EXERCISE OBJECTIVE: Using the data below, repeat all of it precisely.

━━━ INFORMATION PROVIDED

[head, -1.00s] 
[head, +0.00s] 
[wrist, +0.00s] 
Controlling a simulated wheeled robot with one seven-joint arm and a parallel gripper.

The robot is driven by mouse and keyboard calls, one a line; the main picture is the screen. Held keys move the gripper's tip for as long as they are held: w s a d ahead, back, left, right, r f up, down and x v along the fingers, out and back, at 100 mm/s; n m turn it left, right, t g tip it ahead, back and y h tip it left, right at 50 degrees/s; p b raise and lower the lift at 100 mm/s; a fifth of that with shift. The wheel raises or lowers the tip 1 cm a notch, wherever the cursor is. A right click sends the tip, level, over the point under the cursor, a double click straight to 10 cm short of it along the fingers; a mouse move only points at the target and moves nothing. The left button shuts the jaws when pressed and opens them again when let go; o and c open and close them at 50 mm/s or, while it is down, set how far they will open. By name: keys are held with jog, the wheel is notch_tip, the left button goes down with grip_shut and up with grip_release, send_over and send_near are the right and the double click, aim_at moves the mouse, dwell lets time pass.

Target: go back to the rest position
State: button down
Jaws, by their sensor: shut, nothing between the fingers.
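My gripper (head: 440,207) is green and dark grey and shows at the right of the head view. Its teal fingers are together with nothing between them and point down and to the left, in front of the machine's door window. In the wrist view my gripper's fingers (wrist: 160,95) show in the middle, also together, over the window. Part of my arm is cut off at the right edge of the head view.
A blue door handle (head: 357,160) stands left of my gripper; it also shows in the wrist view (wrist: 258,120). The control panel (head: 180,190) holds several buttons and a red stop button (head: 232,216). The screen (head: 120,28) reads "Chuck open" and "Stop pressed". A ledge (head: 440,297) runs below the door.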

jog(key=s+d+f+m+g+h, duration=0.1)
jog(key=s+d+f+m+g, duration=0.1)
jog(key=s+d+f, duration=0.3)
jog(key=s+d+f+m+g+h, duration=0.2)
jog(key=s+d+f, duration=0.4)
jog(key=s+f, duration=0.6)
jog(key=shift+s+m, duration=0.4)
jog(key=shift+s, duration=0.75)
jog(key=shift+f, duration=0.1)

━━━━━━

COMPLETED EXERCISE:
[head, -1.00s] 
[head, +0.00s] 
[wrist, +0.00s] 
Controlling a simulated wheeled robot with one seven-joint arm and a parallel gripper.

The robot is driven by mouse and keyboard calls, one a line; the main picture is the screen. Held keys move the gripper's tip for as long as they are held: w s a d ahead, back, left, right, r f up, down and x v along the fingers, out and back, at 100 mm/s; n m turn it left, right, t g tip it ahead, back and y h tip it left, right at 50 degrees/s; p b raise and lower the lift at 100 mm/s; a fifth of that with shift. The wheel raises or lowers the tip 1 cm a notch, wherever the cursor is. A right click sends the tip, level, over the point under the cursor, a double click straight to 10 cm short of it along the fingers; a mouse move only points at the target and moves nothing. The left button shuts the jaws when pressed and opens them again when let go; o and c open and close them at 50 mm/s or, while it is down, set how far they will open. By name: keys are held with jog, the wheel is notch_tip, the left button goes down with grip_shut and up with grip_release, send_over and send_near are the right and the double click, aim_at moves the mouse, dwell lets time pass.

Target: go back to the rest position
State: button down
Jaws, by their sensor: shut, nothing between the fingers.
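My gripper (head: 440,207) is green and dark grey and shows at the right of the head view. Its teal fingers are together with nothing between them and point down and to the left, in front of the machine's door window. In the wrist view my gripper's fingers (wrist: 160,95) show in the middle, also together, over the window. Part of my arm is cut off at the right edge of the head view.
A blue door handle (head: 357,160) stands left of my gripper; it also shows in the wrist view (wrist: 258,120). The control panel (head: 180,190) holds several buttons and a red stop button (head: 232,216). The screen (head: 120,28) reads "Chuck open" and "Stop pressed". A ledge (head: 440,297) runs below the door.

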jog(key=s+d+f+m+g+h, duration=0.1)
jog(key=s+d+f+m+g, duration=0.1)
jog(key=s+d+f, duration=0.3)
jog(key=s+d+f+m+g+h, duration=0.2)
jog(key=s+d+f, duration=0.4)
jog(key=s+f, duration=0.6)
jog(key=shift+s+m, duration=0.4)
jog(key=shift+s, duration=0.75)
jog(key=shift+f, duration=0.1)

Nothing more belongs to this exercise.